Quem escreve estas linhas não é santo. “Tenho em mim todos os sonhos do mundo”, como diria Fernando Pessoa. Mas acrescentaria que tenho, também, vários pesadelos do mundo, senão todos. Do contrário, estaria no Reino dos Céus. Me irrito com tudo que os outros se irritam. Não legitimo a violência cometida por aqueles que praticam crimes. Também sinto vontade de esganá-los (no mínimo). Agora, entre a vontade de fazer e a atitude, um abismo. Sinto a vontade, mas não faço e nem legitimo a ação daqueles que querem ser o braço de uma “justiça” sem julgamento justo. Não legitimo e não faço propaganda desse tipo de atitude, em razão de minhas convicções éticas e morais, as quais tento SINCRONIZAR COM MINHAS ATITUDES. Na condição de espírita cristão (redundância para enfatizar), sou contra a violência, ainda que reconheça que existe muito dela dentro de mim. A condição de espírita me coloca o dever moral de reformar-me, sob pena de maximizar meus conflitos “do outro lado” (porque eles já existem “neste lado”). Se me defino espírita cristão, devo agir enquanto tal.
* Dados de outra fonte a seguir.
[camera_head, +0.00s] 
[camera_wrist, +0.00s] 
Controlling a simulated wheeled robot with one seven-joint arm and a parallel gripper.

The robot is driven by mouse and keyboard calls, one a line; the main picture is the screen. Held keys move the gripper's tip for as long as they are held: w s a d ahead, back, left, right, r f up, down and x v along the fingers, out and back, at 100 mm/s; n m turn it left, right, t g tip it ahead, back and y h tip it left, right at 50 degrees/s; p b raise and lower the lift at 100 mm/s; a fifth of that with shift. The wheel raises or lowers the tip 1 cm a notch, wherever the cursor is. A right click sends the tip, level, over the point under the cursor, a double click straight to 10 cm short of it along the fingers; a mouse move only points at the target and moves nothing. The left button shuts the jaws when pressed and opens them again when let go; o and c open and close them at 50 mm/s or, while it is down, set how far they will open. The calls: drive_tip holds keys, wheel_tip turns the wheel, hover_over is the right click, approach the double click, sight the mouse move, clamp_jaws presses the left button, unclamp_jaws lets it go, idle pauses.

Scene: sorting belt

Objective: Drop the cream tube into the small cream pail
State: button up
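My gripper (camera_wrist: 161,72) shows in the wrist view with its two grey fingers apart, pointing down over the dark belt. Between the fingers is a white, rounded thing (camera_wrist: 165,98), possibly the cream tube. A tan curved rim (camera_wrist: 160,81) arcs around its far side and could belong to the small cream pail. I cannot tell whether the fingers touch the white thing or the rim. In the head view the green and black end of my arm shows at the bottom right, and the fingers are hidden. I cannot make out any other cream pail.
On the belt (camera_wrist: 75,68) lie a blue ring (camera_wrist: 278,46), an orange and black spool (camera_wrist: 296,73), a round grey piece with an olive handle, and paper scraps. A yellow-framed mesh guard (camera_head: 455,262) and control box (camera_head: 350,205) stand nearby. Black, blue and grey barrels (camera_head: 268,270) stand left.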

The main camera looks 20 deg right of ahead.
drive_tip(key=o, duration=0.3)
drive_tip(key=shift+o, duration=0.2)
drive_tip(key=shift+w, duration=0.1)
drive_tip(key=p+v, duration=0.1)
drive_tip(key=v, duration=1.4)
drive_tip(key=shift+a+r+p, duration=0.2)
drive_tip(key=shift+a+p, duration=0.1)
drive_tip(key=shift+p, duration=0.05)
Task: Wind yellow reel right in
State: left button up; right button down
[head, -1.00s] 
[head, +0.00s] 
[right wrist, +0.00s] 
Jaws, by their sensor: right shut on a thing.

Nesta condição, é inconcebível legitimar processos violentos, sob quaisquer justificativas. Há quem o faça. Há quem se diga cristão e aplauda, estimule e sorria para essas atitudes. Que conviva com sua própria incoerência e se acerte com a própria consciência. 

“O Estado não funciona, é necessário que ALGUÉM faça algo...”, quase sempre é assim que os defensores dos indefensáveis justiceiros justificam as atitudes deles. Essa é uma atitude de INDIFERENTES SOCIAIS, que delegam a terceiros as responsabilidades que deviam tomar para si. “Abusam da própria miséria intelectual,
das mazelas vizinhas, do câncer e da raiva alheia”, como diria um poema do Teatro Mágico. Somos peças integrantes do Estado, que só funciona de maneira saudável com participação CIDADÃ. EXERÇA SUA CIDADANIA! Não pense que ela é um exercício que se pratica a cada dois anos nas eleições. Ela deve ser diária, constante, porque diz respeito ao nosso dia a dia. Saia do marasmo. O pior analfabeto que existe é o analfabeto político, como disse Bertolt Brecht. “O analfabeto político é tão burro que se orgulha e estufa o peito dizendo que odeia a política. Não sabe o imbecil que da sua ignorância política nasce a prostituta, o menor abandonado, e o pior de todos os bandidos que é o político vigarista, pilantra, o corrupto e lacaio dos exploradores do povo”, já falou o escritor alemão. “Faça perguntas sem medo, /não te convenças sozinho, /mas vejas com teus olhos. /Se não descobriu por si, /na verdade não descobriu./ Confere tudo ponto, /por ponto – afinal, /você faz parte de tudo, /também vai no barco, /"aí pagar o pato, vai, /pegar no leme um dia”, acrescentaria Brecht. 

Agora, estou seguro que haja pessoas que defendam esses valores não por ignorância política, mas sim por mau-caratismo, expressão de um posicionamento político preconceituoso e excludente. Gente indiferente com relação aos pobres e sua sorte, porque defensores de interesses dos abastados. Gente que usa as redes sociais como plataforma de seus preconceitos odiosos, agindo como verdadeiras “ratazanas morais” (Wilson Gomes), que andavam pelos subterrâneos, fugidios, mas que não tem perdido oportunidades de externar os sentimentos apodrecidos que carregam. Isso para não falar dos delírios de setores da classe média, que parecem temer os mais pobres, como a supor que eles lhes fossem tomar os lugares. Os que lhes tomaram alguma coisa não foram os pobres nos programas sociais do governo federal. Os 85 mais ricos do mundo detém o mesmo patrimônio que a METADE da população mundial (pesquise você). A esses tenho, apenas, a declarar que estamos em lados opostos. Vocês venceram muitas lutas, até agora, somente que suas vitórias foram odiosas e eu jamais gostaria de estar no lugar de vocês (viva Darcy Ribeiro!). Mas vocês passarão! E eu, passarinho (grande Mário Quintana!), farei de tudo para que vocês passem!